(Records of robot episodes)
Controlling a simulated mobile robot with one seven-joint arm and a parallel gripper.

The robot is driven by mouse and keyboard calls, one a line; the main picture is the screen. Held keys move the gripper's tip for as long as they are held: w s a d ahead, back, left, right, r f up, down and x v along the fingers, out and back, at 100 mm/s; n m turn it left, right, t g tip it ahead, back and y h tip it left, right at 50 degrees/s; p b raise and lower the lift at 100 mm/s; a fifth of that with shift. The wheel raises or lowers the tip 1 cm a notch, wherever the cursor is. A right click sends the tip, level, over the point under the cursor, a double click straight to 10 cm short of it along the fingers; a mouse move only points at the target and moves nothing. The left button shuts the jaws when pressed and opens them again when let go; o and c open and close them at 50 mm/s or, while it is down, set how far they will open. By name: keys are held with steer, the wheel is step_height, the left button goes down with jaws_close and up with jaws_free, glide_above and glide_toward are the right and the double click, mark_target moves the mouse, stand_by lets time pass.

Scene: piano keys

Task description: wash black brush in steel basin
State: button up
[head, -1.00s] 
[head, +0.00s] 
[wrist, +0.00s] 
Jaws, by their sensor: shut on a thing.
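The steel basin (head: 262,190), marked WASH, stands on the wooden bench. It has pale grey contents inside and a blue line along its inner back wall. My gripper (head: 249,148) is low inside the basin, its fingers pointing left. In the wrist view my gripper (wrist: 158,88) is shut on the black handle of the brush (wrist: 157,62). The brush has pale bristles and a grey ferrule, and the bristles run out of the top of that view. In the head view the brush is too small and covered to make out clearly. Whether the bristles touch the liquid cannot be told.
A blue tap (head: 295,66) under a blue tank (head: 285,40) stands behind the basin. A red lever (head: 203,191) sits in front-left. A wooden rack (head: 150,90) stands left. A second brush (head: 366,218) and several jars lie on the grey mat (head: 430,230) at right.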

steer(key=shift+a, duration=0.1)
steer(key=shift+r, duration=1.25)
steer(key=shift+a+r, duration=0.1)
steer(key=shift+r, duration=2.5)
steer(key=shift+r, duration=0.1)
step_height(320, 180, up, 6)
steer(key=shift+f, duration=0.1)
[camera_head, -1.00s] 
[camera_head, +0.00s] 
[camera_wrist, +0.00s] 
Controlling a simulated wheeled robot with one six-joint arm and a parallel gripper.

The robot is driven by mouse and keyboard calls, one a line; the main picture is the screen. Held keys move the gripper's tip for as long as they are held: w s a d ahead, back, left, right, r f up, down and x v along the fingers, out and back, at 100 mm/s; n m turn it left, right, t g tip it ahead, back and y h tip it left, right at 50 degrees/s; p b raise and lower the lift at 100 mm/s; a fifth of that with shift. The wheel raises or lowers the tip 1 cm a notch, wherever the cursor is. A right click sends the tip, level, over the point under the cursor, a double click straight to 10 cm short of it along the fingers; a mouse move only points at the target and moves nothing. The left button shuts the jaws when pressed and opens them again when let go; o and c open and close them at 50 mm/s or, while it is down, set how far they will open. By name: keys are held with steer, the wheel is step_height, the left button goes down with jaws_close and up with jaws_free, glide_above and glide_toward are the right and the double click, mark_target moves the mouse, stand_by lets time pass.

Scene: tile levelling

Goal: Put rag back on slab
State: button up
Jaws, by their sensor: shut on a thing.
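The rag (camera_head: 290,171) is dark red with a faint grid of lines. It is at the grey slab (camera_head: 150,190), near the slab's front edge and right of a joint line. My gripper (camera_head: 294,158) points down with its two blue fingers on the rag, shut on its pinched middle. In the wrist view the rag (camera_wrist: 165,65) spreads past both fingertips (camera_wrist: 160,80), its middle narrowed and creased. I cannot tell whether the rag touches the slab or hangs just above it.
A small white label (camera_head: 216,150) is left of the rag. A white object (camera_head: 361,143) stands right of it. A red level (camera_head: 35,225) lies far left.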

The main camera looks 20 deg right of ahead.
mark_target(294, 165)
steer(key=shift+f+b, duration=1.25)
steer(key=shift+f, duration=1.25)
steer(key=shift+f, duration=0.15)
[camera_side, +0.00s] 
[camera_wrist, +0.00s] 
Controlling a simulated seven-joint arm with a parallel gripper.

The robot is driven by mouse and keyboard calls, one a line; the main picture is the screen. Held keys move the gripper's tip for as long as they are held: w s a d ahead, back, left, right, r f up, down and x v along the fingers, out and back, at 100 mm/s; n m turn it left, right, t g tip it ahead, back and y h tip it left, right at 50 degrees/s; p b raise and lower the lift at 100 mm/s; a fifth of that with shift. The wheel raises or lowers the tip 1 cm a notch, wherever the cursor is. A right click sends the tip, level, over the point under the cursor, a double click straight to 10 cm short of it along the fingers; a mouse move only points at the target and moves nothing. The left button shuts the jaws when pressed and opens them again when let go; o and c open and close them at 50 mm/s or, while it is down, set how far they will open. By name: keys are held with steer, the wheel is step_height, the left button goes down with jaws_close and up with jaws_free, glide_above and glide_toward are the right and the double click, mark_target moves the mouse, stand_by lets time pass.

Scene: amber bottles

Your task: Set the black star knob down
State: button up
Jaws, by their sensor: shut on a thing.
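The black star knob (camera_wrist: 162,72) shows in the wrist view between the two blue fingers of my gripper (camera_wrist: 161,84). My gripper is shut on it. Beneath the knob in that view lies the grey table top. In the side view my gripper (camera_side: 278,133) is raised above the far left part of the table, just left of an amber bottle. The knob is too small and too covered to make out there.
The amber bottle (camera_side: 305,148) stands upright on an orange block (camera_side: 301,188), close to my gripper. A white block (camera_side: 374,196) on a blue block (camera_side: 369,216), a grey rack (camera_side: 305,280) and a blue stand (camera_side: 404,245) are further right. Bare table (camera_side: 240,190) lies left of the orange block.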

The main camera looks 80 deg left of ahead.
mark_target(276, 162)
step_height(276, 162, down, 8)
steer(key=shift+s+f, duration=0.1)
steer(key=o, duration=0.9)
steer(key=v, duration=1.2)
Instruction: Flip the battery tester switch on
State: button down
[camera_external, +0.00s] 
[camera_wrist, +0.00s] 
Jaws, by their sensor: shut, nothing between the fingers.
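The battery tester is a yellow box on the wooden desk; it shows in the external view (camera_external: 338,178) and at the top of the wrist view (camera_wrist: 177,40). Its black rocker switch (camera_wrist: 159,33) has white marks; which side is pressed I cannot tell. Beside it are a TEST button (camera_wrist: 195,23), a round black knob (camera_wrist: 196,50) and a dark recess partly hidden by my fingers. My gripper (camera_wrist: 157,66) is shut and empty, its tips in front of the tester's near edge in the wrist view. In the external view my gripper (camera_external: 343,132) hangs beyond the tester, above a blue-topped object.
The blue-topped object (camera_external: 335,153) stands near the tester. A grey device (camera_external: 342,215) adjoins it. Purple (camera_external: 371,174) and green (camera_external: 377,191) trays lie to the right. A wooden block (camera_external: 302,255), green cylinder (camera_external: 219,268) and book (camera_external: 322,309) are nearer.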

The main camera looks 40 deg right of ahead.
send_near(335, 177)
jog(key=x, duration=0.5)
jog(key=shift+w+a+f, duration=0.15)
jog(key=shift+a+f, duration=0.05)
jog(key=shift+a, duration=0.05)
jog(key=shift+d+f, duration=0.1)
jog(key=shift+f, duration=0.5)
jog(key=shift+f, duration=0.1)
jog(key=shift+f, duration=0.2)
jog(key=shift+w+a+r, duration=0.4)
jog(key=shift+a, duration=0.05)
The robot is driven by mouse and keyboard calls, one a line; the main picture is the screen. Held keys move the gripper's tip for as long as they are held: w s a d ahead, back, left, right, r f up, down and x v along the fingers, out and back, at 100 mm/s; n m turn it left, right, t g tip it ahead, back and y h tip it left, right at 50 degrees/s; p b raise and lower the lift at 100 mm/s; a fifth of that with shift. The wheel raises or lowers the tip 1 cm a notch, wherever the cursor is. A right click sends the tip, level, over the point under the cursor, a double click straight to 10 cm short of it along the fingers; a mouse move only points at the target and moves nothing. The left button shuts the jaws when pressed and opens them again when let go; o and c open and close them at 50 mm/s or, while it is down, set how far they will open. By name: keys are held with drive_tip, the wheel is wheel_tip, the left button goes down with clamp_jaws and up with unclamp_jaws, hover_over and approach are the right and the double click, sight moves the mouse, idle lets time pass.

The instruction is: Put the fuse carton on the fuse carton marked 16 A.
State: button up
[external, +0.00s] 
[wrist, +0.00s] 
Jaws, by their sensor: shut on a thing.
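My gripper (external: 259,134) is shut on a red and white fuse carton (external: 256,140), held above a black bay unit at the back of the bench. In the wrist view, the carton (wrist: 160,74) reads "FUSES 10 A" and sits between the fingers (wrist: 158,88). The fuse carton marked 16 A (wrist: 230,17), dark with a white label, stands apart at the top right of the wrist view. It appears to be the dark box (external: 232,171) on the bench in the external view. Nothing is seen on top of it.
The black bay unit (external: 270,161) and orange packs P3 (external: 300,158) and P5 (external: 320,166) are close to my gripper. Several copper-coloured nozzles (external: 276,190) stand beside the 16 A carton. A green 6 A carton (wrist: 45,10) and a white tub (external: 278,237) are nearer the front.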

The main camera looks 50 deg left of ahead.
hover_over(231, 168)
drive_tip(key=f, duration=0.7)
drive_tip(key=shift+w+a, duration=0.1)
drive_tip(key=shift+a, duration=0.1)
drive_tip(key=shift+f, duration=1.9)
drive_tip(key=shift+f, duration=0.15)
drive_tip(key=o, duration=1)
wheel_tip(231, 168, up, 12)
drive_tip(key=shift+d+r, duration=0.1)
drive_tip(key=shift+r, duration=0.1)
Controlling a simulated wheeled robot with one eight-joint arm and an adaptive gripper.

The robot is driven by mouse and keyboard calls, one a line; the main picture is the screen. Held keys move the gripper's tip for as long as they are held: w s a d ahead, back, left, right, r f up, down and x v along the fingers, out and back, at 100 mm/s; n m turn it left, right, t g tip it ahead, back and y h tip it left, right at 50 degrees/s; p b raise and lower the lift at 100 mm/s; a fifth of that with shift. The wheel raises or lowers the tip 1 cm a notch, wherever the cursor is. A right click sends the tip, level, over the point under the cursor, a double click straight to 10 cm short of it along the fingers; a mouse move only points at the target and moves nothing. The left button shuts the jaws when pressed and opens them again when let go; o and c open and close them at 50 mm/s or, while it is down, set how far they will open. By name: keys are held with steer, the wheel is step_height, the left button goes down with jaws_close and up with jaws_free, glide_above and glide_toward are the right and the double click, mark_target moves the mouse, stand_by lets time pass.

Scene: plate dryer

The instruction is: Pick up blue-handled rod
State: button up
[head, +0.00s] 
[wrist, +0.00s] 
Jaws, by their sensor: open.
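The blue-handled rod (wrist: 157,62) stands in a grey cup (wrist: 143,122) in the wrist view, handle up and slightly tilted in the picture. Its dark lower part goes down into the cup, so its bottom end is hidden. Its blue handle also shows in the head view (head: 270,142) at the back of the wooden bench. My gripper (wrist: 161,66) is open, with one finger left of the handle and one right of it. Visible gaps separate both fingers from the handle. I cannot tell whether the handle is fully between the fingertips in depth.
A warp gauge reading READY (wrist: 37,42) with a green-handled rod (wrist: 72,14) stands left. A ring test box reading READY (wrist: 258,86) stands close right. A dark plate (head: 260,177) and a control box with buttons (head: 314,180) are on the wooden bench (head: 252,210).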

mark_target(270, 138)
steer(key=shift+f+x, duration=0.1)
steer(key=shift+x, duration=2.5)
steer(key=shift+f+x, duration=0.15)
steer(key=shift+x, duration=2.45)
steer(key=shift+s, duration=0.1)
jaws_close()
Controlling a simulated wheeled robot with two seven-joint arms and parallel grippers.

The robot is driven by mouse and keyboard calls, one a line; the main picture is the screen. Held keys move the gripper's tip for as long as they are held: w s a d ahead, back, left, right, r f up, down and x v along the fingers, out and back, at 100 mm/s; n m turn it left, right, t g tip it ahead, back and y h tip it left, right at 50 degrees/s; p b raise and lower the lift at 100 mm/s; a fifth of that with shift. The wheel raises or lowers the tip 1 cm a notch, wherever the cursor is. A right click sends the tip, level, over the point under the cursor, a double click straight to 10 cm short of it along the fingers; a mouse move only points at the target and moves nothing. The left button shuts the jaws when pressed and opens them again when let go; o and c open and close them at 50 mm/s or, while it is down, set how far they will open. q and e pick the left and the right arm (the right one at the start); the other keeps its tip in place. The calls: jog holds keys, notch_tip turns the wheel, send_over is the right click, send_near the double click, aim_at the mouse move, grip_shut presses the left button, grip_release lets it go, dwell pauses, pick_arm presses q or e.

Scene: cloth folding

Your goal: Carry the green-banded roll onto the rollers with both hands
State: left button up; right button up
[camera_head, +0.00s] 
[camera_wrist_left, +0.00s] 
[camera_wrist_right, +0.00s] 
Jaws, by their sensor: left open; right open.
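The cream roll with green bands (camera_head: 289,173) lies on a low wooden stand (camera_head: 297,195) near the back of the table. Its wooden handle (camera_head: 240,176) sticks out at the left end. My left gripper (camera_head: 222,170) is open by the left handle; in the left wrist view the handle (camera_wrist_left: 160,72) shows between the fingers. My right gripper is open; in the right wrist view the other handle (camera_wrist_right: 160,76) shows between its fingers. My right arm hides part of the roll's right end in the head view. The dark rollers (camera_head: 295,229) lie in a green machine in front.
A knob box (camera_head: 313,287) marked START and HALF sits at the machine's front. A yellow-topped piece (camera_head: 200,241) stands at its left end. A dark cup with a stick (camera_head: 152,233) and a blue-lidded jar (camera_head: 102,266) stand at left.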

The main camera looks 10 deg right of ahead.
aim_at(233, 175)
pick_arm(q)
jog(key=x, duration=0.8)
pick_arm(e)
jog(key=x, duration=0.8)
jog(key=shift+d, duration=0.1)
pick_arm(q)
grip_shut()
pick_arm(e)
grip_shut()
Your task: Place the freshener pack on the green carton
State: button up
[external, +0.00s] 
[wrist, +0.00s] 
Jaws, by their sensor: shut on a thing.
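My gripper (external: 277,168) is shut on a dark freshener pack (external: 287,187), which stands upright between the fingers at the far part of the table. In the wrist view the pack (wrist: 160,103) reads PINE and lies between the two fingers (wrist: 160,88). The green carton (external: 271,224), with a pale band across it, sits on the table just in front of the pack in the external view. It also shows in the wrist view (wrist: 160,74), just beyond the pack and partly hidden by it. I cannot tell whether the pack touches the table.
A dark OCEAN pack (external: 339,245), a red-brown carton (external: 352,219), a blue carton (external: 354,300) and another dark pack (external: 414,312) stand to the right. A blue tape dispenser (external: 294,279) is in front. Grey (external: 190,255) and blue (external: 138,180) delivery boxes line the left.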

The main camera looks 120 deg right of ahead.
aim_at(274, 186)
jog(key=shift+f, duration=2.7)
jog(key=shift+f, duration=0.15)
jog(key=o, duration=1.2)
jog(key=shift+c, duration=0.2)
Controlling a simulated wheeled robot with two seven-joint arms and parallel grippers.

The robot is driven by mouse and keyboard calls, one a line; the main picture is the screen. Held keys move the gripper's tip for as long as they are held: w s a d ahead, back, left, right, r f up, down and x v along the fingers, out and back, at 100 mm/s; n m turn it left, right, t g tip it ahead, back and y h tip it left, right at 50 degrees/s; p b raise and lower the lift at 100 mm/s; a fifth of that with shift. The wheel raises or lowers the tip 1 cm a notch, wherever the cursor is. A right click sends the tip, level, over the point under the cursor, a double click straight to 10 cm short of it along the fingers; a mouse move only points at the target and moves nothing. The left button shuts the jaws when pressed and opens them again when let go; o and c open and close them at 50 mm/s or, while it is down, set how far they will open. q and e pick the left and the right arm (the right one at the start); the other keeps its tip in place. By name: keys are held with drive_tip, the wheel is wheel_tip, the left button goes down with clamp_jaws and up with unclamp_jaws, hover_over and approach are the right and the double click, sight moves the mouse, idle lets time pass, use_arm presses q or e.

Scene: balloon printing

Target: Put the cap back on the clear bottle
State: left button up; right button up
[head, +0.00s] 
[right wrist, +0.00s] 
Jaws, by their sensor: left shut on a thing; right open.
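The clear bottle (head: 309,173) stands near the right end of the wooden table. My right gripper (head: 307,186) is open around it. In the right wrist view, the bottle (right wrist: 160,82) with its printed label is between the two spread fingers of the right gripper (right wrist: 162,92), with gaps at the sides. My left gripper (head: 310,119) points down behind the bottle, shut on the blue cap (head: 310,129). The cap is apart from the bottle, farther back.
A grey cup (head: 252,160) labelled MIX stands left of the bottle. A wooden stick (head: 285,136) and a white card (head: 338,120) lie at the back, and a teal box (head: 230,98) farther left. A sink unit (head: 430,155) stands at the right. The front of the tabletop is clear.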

● What is required:
Report only the number of lines that hold the word "Scene".

● Exercise answer:
6